Your goal:
Using the entries that follow, collect the lines where the word "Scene" appears.

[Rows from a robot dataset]
====================

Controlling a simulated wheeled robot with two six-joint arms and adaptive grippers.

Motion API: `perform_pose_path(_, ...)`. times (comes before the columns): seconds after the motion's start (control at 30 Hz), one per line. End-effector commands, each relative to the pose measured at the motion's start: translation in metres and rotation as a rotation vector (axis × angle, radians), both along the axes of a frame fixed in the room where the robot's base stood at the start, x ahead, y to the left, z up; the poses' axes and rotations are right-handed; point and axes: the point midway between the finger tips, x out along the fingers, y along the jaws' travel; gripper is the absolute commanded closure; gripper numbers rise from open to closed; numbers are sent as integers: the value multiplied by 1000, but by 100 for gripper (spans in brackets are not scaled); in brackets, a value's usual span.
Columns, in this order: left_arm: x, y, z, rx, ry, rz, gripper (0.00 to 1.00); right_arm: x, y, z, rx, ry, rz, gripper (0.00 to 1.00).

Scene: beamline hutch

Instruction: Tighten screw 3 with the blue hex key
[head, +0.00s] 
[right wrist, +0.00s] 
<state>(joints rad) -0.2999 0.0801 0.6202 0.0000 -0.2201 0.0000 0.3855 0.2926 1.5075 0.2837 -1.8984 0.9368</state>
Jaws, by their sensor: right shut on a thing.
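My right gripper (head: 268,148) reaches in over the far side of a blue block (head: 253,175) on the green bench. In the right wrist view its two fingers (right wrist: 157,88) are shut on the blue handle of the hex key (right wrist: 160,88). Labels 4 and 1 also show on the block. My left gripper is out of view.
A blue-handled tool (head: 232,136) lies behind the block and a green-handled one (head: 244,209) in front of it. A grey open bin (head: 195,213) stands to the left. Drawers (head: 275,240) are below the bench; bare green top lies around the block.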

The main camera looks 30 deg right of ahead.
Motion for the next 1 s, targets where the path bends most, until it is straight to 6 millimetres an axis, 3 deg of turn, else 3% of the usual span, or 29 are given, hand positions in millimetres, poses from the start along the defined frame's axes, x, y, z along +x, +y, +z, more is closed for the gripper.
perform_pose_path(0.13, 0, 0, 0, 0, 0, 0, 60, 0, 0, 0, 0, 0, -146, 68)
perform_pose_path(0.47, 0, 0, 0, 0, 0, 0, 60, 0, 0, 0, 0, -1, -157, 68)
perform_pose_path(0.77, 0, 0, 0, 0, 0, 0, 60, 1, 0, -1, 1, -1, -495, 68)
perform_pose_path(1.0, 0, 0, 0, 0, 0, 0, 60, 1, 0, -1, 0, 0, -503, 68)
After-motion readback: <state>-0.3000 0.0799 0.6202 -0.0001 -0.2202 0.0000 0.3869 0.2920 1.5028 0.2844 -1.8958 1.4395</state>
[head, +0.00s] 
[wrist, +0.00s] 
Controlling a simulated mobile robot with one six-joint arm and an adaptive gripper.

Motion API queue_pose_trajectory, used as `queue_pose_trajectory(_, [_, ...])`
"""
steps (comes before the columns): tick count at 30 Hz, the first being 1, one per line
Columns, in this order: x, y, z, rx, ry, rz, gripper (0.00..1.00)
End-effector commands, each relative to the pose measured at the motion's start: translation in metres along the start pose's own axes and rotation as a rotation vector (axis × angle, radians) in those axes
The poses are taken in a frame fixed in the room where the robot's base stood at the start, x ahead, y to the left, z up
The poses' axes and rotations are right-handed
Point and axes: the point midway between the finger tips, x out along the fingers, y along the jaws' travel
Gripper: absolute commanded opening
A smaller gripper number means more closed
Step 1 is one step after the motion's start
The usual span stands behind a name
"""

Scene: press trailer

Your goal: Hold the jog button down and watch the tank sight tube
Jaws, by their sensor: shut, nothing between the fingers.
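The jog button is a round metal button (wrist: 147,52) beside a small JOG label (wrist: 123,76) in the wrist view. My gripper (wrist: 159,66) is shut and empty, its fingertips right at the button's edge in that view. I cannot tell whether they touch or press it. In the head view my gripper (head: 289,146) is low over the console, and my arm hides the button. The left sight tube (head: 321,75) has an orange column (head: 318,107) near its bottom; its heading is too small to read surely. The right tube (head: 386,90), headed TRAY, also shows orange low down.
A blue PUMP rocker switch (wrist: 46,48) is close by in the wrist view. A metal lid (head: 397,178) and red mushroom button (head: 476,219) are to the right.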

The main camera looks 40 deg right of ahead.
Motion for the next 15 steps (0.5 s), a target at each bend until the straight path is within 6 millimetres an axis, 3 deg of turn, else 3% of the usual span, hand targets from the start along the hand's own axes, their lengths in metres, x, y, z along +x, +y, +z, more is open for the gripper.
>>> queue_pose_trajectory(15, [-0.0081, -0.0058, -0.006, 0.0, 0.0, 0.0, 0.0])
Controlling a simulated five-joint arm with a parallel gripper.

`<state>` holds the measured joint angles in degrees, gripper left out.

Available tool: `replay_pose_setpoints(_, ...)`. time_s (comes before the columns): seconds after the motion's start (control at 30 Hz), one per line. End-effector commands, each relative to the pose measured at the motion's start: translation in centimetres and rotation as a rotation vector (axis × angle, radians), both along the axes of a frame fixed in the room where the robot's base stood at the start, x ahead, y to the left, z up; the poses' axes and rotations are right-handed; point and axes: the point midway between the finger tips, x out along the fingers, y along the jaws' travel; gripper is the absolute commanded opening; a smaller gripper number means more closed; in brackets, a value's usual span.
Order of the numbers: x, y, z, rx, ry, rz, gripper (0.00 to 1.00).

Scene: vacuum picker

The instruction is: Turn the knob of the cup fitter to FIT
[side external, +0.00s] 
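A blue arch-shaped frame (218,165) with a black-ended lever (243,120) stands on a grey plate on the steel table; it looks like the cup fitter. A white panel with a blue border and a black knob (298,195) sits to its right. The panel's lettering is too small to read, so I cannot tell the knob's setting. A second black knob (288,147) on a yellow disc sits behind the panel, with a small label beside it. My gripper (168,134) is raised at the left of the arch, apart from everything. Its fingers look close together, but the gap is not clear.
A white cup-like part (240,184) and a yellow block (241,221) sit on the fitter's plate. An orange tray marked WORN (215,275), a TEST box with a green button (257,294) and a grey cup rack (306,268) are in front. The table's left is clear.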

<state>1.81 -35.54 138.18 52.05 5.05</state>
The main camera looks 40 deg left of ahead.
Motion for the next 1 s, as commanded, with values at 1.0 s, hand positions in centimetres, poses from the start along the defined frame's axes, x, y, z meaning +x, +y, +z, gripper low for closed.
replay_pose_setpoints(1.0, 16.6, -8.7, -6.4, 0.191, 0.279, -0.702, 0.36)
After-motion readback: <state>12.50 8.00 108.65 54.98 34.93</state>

====================

Finished exercise:
Scene: beamline hutch
Scene: press trailer
Scene: vacuum picker

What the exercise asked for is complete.